• _TASK TO COMPLETE_:
Set down the material exactly as given, please, from its first line through the line that includes "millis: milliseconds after".
-- begin RECORD SET --
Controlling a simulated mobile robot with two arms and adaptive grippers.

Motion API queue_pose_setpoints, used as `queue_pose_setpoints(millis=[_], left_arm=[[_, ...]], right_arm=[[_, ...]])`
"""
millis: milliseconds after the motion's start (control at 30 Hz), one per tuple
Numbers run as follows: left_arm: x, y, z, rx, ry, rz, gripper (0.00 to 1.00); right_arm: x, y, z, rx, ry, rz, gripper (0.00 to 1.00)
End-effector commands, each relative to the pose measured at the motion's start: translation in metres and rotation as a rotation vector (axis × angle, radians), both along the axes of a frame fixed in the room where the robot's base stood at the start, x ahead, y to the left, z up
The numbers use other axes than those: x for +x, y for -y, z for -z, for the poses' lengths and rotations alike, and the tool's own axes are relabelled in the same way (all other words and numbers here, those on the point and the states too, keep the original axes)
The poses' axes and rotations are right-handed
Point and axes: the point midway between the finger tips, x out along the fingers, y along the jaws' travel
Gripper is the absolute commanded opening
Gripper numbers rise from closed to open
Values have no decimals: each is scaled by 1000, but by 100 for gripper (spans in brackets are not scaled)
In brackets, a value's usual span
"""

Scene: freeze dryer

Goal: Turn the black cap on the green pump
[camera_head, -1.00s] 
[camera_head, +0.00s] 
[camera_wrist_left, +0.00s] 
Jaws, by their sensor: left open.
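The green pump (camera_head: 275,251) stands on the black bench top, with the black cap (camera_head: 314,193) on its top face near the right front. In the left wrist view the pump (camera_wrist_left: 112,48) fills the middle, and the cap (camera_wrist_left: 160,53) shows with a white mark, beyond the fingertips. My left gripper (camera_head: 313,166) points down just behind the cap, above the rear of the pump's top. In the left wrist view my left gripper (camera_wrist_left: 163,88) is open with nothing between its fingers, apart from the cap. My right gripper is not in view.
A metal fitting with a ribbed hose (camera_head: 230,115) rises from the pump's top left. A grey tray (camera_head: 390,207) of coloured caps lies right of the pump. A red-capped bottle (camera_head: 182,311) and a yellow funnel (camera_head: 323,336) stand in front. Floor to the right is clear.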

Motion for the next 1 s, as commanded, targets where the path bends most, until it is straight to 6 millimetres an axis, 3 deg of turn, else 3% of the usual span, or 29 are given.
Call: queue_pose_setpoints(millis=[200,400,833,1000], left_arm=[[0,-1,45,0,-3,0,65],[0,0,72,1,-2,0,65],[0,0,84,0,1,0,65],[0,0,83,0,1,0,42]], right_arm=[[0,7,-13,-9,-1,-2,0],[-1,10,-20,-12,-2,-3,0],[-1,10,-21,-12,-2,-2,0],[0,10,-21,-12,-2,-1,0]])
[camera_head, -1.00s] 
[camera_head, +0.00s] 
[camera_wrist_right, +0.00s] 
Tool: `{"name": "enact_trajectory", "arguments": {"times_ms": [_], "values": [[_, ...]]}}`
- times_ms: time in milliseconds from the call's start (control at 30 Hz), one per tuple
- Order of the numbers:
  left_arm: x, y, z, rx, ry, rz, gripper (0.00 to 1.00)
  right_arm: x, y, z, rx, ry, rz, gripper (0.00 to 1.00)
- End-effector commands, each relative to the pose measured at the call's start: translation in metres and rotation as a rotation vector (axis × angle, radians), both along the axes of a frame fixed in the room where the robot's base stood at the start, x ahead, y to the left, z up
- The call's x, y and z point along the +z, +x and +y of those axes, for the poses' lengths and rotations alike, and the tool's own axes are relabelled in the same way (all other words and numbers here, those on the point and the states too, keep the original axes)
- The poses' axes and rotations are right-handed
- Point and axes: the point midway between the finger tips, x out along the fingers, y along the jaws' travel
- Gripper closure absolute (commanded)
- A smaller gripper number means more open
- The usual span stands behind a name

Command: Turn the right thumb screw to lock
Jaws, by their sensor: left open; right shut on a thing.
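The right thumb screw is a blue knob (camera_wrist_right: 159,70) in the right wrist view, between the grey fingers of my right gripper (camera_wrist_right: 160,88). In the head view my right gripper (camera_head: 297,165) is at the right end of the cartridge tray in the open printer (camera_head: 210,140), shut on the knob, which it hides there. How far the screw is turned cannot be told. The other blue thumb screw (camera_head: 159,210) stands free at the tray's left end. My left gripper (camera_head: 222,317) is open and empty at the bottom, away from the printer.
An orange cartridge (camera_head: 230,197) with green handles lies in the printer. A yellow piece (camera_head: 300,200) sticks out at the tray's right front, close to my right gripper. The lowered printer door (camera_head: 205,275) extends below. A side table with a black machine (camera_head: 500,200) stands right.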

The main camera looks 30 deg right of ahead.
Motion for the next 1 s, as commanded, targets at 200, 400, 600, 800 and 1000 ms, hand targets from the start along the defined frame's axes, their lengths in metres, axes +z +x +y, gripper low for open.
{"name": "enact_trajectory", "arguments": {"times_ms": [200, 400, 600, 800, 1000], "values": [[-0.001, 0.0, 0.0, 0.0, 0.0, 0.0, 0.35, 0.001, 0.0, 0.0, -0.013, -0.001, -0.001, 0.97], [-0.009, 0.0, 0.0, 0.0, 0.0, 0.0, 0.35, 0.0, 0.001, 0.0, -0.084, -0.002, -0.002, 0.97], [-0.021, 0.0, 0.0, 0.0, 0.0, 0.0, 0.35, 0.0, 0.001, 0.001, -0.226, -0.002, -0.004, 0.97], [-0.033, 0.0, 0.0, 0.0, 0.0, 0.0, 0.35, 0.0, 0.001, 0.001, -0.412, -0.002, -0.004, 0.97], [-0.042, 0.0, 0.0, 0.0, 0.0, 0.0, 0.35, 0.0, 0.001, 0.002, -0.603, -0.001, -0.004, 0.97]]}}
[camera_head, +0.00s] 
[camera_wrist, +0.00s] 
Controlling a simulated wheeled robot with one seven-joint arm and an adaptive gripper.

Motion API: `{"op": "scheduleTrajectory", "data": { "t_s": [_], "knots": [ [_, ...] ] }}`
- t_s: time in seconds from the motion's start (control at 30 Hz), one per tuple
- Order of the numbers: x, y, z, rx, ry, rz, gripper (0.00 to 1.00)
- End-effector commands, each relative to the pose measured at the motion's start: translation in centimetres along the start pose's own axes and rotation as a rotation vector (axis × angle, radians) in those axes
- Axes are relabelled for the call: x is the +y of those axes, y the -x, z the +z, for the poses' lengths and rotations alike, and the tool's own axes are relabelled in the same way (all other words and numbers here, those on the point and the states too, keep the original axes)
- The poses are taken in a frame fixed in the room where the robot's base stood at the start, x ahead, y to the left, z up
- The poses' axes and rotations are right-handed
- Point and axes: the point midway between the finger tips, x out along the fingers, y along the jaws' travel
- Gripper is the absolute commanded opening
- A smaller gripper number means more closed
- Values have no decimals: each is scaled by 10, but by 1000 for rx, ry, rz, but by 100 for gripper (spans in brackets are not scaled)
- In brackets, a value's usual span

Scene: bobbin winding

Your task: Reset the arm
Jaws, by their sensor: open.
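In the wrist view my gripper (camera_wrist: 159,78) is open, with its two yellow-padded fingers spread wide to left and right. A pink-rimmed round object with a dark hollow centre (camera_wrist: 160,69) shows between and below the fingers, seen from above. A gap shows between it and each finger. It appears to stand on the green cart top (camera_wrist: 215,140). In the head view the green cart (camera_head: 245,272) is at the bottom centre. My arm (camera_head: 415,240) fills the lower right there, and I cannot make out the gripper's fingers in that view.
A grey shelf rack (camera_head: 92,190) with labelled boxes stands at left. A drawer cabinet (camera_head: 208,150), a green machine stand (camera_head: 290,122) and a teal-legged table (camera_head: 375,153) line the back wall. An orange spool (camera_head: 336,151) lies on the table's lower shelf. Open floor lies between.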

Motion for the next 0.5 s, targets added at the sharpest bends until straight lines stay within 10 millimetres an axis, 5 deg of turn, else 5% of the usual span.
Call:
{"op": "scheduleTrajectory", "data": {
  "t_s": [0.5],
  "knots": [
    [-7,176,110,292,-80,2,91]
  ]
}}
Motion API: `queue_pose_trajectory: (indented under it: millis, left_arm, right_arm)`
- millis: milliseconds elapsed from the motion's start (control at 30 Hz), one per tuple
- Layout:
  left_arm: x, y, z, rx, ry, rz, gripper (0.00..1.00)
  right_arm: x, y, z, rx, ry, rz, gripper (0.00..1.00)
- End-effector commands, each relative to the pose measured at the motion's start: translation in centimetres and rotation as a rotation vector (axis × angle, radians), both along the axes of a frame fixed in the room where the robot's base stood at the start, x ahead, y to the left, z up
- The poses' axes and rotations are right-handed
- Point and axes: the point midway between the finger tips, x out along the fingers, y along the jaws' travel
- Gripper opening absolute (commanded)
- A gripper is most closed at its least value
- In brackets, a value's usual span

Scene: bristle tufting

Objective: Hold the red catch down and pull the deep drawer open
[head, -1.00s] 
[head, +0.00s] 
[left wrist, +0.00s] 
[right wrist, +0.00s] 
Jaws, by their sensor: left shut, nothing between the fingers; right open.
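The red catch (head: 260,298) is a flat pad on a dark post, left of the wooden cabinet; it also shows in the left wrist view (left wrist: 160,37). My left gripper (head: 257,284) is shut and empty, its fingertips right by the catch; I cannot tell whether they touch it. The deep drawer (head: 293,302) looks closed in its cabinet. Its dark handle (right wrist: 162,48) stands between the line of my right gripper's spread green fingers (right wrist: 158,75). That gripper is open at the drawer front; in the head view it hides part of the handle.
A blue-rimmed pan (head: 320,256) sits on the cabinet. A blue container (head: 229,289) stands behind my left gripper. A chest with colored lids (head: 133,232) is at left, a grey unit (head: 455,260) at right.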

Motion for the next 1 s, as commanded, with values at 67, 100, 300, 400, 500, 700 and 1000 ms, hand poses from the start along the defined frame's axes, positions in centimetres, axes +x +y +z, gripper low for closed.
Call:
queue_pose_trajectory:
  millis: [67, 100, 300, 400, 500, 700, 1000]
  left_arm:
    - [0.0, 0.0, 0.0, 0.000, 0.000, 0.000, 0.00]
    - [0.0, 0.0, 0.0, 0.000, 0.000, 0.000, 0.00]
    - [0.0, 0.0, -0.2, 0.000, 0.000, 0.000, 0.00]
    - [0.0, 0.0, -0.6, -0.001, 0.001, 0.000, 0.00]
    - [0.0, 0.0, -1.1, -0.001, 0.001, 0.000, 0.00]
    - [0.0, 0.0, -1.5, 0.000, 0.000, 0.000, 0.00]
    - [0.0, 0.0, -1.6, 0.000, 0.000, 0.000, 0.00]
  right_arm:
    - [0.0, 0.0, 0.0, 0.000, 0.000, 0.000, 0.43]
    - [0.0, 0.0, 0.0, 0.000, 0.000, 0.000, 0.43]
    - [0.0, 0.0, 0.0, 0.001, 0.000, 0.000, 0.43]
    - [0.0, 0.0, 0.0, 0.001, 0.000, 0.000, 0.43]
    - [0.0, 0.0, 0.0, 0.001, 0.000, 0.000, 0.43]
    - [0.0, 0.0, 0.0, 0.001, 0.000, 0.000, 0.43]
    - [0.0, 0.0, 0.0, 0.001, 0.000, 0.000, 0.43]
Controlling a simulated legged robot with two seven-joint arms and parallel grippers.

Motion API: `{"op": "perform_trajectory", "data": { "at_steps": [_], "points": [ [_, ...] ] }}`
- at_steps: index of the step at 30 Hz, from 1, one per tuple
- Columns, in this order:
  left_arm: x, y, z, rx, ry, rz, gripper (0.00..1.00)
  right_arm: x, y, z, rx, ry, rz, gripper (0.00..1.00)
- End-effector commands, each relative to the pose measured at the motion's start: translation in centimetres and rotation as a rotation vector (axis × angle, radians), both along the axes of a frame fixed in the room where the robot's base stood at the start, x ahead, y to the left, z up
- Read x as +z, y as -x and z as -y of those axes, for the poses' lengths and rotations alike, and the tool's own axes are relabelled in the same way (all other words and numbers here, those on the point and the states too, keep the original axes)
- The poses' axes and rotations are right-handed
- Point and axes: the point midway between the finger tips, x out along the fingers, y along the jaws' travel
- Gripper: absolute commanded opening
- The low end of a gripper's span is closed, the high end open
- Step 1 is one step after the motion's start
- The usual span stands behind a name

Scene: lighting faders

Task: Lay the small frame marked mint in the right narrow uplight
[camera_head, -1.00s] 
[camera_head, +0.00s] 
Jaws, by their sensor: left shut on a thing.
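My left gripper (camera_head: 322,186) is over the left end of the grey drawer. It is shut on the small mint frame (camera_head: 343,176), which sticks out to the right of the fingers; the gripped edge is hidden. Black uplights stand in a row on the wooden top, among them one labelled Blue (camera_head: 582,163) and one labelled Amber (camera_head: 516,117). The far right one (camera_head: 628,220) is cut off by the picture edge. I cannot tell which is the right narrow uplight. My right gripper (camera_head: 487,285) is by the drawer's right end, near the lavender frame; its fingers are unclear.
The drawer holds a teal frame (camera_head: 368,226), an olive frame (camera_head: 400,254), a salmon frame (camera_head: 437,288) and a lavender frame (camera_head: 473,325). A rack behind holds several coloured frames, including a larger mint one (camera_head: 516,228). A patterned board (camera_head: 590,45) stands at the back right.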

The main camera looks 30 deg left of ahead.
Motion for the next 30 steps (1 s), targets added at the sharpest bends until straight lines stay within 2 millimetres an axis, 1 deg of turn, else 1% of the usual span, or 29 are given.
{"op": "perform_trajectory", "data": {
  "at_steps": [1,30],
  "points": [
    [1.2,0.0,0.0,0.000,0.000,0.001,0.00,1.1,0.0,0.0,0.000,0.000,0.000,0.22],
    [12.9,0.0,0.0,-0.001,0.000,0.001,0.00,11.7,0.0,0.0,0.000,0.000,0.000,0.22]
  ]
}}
-- end RECORD SET --
• _TASK RESPONSE_:
Controlling a simulated mobile robot with two arms and adaptive grippers.

Motion API queue_pose_setpoints, used as `queue_pose_setpoints(millis=[_], left_arm=[[_, ...]], right_arm=[[_, ...]])`
"""
millis: milliseconds after the motion's start (control at 30 Hz), one per tuple

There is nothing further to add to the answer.